I haven't touched that book since.

Anyway, that was the first I'd heard of "voice." What in the heck is voice? I wondered.

According to "voice is the author's style , the quality that makes his or her writing unique, and which conveys the author's attitude, personality, and character."

At Kim's Corner for Teacher Talk she says: "voice shows the writer's personality. . . . It contains feelings and emotions so that it does not sound like an encyclopedia article."

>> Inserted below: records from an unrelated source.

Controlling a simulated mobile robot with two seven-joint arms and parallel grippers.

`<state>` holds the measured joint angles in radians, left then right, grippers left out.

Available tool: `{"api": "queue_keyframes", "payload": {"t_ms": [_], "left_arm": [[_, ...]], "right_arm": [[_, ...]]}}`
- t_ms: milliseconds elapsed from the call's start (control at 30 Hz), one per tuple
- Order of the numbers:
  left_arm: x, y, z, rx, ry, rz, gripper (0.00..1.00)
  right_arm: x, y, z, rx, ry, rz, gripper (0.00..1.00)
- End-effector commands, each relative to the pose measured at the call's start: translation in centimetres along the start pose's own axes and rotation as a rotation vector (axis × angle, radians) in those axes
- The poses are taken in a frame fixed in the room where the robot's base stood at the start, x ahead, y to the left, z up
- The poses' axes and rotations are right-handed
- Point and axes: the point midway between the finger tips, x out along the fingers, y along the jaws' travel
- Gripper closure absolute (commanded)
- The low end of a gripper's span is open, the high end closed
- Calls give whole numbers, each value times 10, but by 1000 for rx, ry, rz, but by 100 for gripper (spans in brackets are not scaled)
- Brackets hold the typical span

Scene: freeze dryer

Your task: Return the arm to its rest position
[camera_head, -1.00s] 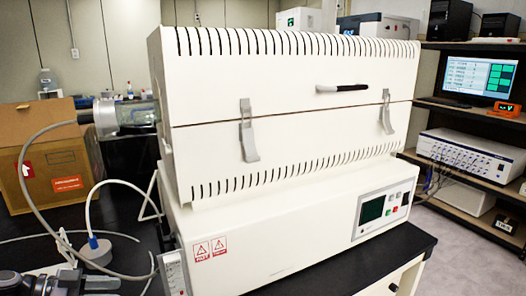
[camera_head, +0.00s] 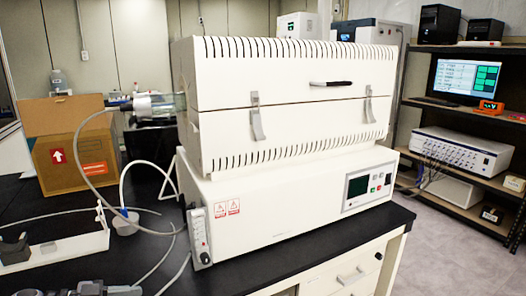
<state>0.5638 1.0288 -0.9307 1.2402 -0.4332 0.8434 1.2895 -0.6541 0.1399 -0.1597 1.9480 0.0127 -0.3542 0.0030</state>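A grey and black mechanical part (camera_head: 102,289), which looks like my left gripper, shows at the bottom edge on the left. It is mostly cut off, so its fingers cannot be made out, and I see nothing held in it. It is in front of the white bench machine and to its left, apart from it in the picture. My right gripper is not in view. The white machine (camera_head: 290,105) stands on the black bench with its slotted upper lid down. Its black handle and two grey latches face me.
The black bench (camera_head: 345,250) has a bare strip along its front. Grey hoses (camera_head: 95,150) loop at the left near a white rack (camera_head: 75,247). A cardboard box (camera_head: 70,150) stands behind them. Shelves with a monitor (camera_head: 465,80) and instruments are at the right, past open floor.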

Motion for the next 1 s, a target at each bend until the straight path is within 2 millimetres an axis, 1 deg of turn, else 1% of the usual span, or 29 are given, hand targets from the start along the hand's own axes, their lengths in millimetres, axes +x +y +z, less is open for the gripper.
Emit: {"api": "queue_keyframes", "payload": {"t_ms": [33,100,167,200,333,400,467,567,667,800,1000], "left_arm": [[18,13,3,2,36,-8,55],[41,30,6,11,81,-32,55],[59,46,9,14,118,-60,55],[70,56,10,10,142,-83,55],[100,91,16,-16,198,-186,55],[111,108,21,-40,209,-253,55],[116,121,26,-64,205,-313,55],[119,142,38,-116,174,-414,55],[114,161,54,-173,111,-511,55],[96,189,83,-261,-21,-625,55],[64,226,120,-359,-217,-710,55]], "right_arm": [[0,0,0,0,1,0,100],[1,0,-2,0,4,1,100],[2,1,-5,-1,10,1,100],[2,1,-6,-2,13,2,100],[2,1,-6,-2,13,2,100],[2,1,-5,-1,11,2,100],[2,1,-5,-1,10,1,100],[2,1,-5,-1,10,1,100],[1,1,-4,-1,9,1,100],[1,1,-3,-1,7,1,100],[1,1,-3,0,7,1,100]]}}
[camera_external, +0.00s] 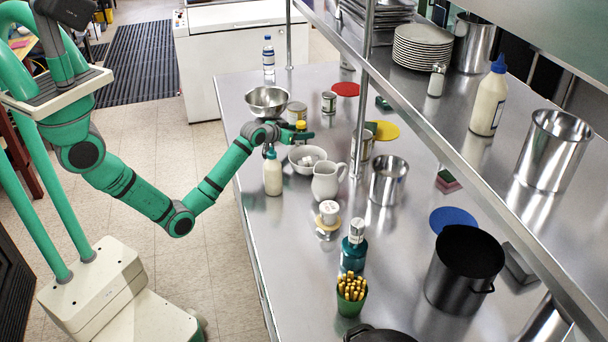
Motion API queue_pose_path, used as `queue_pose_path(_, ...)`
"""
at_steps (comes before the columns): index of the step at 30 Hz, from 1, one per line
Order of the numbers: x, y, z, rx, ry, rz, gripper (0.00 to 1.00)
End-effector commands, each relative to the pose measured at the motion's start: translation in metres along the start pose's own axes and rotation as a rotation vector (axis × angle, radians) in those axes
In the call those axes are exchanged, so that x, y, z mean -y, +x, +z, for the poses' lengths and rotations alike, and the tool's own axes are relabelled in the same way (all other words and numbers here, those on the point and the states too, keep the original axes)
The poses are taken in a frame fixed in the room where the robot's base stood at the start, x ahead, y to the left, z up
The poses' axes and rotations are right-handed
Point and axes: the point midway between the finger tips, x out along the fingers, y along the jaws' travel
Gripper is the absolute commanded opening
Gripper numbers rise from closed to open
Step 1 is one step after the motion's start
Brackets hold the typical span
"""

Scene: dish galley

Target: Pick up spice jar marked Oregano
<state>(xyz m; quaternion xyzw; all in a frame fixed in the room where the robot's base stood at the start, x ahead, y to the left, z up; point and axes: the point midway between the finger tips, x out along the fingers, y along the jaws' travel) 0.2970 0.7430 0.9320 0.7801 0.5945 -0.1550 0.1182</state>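No label reading Oregano is legible in the external view, so I cannot tell which container is the oregano spice jar. My gripper (301,136) reaches over the steel counter from the left, above the white bowl. A small container with a yellow top (300,126) shows right behind my gripper. Whether the two touch is unclear. The fingers are small and seen from the side, so their opening is unclear. A small labelled jar or can (328,101) stands farther back. A white-lidded container (329,211) stands nearer the camera.
A white bowl (306,164), a cream bottle (272,174) and a white pitcher (327,183) crowd the space below my gripper. A metal bowl (267,101) sits behind it. A raised shelf (470,150) with a post (362,95) runs along the right.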

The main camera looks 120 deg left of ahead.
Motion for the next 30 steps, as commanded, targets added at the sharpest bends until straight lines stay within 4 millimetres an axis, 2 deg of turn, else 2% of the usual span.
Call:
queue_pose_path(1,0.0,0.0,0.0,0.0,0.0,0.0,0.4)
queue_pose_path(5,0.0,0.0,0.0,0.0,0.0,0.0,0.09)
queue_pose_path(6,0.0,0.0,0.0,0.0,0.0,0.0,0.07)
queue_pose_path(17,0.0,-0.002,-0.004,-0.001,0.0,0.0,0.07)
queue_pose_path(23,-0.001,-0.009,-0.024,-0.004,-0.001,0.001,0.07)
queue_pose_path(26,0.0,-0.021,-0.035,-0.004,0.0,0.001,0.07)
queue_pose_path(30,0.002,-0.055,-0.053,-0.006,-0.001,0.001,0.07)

But see, while good definitions, none of this really helped me "find my voice." I do think that I've learned a bit in the past five years, and so here are some things that I think helped me:
  1. Don't just read good books, study good writing. Ask yourself why you like it, and listen to the voice.
  2. Know what point of view (POV) is and how it should be used in writing. I know that may sound obvious, but I look at my first ever book, and cringe at my all-over-the-place POV. I've been re-writing it with a solid POV, and it the change is astounding. (trust me!)
  3. Write what you enjoy. No . . . more than just enjoy . . . write what you're passionate about. For me, that made the difference. I wrote the book I really wanted to write on a subject I adored.
  4. Work with a critique group. I can't tell you how many times my amazing group steered my writing to keep my voice on track. "This just doesn't sound like something the character would say," they told me. Or "This is a POV shift." Little things that add up. (Thanks guys!)
  5. Write. Write. And write. There's nothing quite like practice. We hear this all the time, but how can we expect to be good at something we rarely do? We can't.
I admit, I'm no expert on voice, but hopefully this is a little helpful. And I'd love to hear your thoughts . . . How did you find your voice?